It took just a few hours after being hired for Benavia Jenkins to reach out to Kaela Massey.
“Everything,” the new coach of the East Tennesse State volleyball team told Massey, the lone senior, “is going to be new.”
In Jenkins, there was a new coach, along with the staff she brought. There was a new trainer. A new SID. A new platoon of seven freshmen, many of whom would be required to play significant roles, including Emily Arnold setting in a 5-1 offense.
“You just don’t see that at the DI level,” Massey said.
The only thing that’s not new is ETSU being at the top of the Southern Conference. The Bucs, 17-3 overall, lead the league at 8-0 and play host to Furman (4-15, 4-4) on Friday.
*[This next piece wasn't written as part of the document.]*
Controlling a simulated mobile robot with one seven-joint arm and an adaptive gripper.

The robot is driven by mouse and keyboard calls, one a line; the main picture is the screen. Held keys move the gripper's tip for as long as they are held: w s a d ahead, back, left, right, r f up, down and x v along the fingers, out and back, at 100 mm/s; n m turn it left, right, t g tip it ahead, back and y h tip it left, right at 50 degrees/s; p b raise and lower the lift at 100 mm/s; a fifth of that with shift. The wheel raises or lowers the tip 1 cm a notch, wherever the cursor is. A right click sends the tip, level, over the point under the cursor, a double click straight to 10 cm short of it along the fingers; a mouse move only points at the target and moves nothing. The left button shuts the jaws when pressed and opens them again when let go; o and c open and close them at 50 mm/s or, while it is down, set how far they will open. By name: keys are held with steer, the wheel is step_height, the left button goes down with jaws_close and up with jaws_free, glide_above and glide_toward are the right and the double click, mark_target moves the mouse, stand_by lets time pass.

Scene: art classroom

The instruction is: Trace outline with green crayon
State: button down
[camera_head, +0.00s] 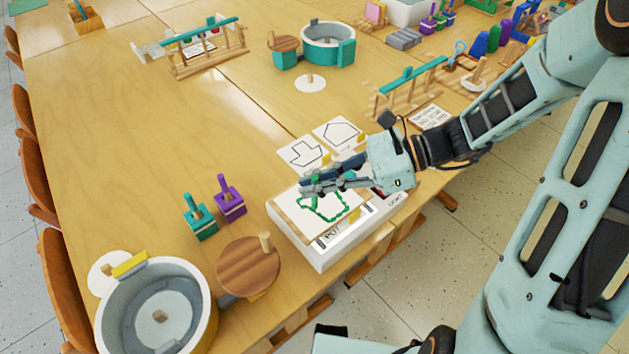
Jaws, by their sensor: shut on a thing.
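A white box (325,258) with dark lettering on its front lies near the table's right edge. A pale sheet (290,213) on its top bears a green traced outline (325,211), jagged and thick. My gripper (308,186) reaches in from the right, low over the far part of this sheet. Its fingers are shut on the green crayon, which is mostly hidden between them; I cannot tell whether its tip touches the sheet. Part of the sheet's far side is hidden by the gripper.
Cards with black outlines, an arrow shape (301,153) and another shape (337,132), lie behind the box. Teal (201,222) and purple (230,203) handled blocks, a round wooden lid (248,267) and a round tub (155,308) stand left.

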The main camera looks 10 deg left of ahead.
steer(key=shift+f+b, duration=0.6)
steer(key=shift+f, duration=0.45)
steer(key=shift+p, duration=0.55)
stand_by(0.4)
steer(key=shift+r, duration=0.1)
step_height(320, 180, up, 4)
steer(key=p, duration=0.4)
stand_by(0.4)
Jenkins, a hall of fame player at the University of Florida, had been an assistant coach, yes, but never head of a program. Similar to how Massey, an outside hitter, had been a leader on the team prior but never the lone senior.
“I told her up front, ‘I am new to this as a head coach and this is going to be your fourth year, and we’re really going to have to be a tag team. I’m going to have to trust you and you’re going to have to trust me and if we have to do that, this team will follow me. But I’m going to need you as a leader, who the girls respect, I’m going to need you to help me lead this team,’ ” Jenkins told Massey. “I’ve leaned on her and I’m still leaning on her.”
It is no small wonder how in the world this ETSU team is doing so well. One look at the roster, with its 11 underclassmen and Massey, suggests, and rather loudly, “rebuilding year.”
Jenkins would never admit to thinking 2019 would be reduced to that, but when spring practices began a few months ago? It wasn’t the sunniest of outlooks.
There was another piece of the puzzle, too, to figure out: The star of the 2018 ETSU team, 5-11 outside hitter Leah Clayton, who was the SoCon player of the year and finished 50th in the nation in kills per set, transferred to Colorado. Clayton, who is redshirting this season, had 503 kills last season (4.02/set), more than 100 more than her closest teammate, and led the team with 344 digs (2.75/set).

“If you would have asked me how I would have predicted our season during the spring, I would have given you a positive answer, but maybe I wouldn’t tell you that we would be 17-3 right now,” said Jenkins, who had been an assistant at the University of South Florida before accepting the ETSU offer.
“When I came in the spring, we had six players in the gym, I knew I had a huge incoming freshman class, and I knew we were going to be young. I saw a lot of good things in the spring, and that gave me a lot of hope.”
Things started out nicely from the beginning of this season when the Bucs opened 5-1. They lost in five at Coastal Carolina, a team likely to win the Sun Belt. The two other losses were in five at UAB and to the SEC’s Tennessee.
In the SoCon, they’ve only gone five twice, including a big victory the last time out, a 25-21, 25-23, 22-25, 19-25, 15-12 victory last Friday at second-place Samford (14-5, 8-1) that broke a tie at the top of the league. In that match, Massey had 19 kills, hit .421, and added four digs and three blocks, one solo.
Massey, a 6-foot-1 middle from Brentwood, Tennessee, is already just two kills away from tying her 2018 total of 228. She’s not only averaging 3.05/set, she’s hitting .333, is averaging 1.47 digs and leads in blocks with 79, 14 total. She also has a team-high 23 aces.
Olivia Cunningham is having a big season, too. The 5-11 freshman outside from Knoxville has 207 kills (3.51/set), is averaging 1.9 digs and has 20 aces. Lauren Hatch, a 5-10 freshman outside from Homewood, Illinois, has 183 kills, is averaging 2.23 digs, and has 23 blocks, 10 solo.
“No one knew exactly how preseason was going to go and then we started to all mesh really well and we were like ‘OK, we actually got something here,’” Massey, a 6-foot-1 middle blocker, said. “So I think we were all kind of shocked. How are we 8-0? All these other teams have so much experience and five or six out of the seven freshmen play. It’s a really big transition but it’s been great.”
A big help has been freshman setter Emily Arnold, a 5-7 setter out of Louisville, Kentucky. In early October she was named the SoCon setter of the week twice. Against Samford, she had three kills in five errorless attempts, 59 assists, an ace and eight digs. For the season, Arnold has 43 kills, is hitting .391, averages 9.88 assists per set, has 17 aces, is third on the team with 141 digs, and has 16 blocks, one solo.
Since Jenkins arrived on campus, Massey said she’s been in her office every day. It was Jenkins who helped Arnold become more vocal, even if she was a newcomer because, heck, wasn’t everybody a newcomer at this point?
“We don’t have time right now to be afraid of anybody,” Jenkins said. “We were voted to finish fifth in the conference so our biggest thing right now is: You have to shock the doubters.
“Yes, you have a whole different coaching staff, trainer, SID – we’re all new here. But this is the fun part about it. We’re all learning together, we’re growing together. I think they’ve bought into it. They believe in themselves, they believe in us.”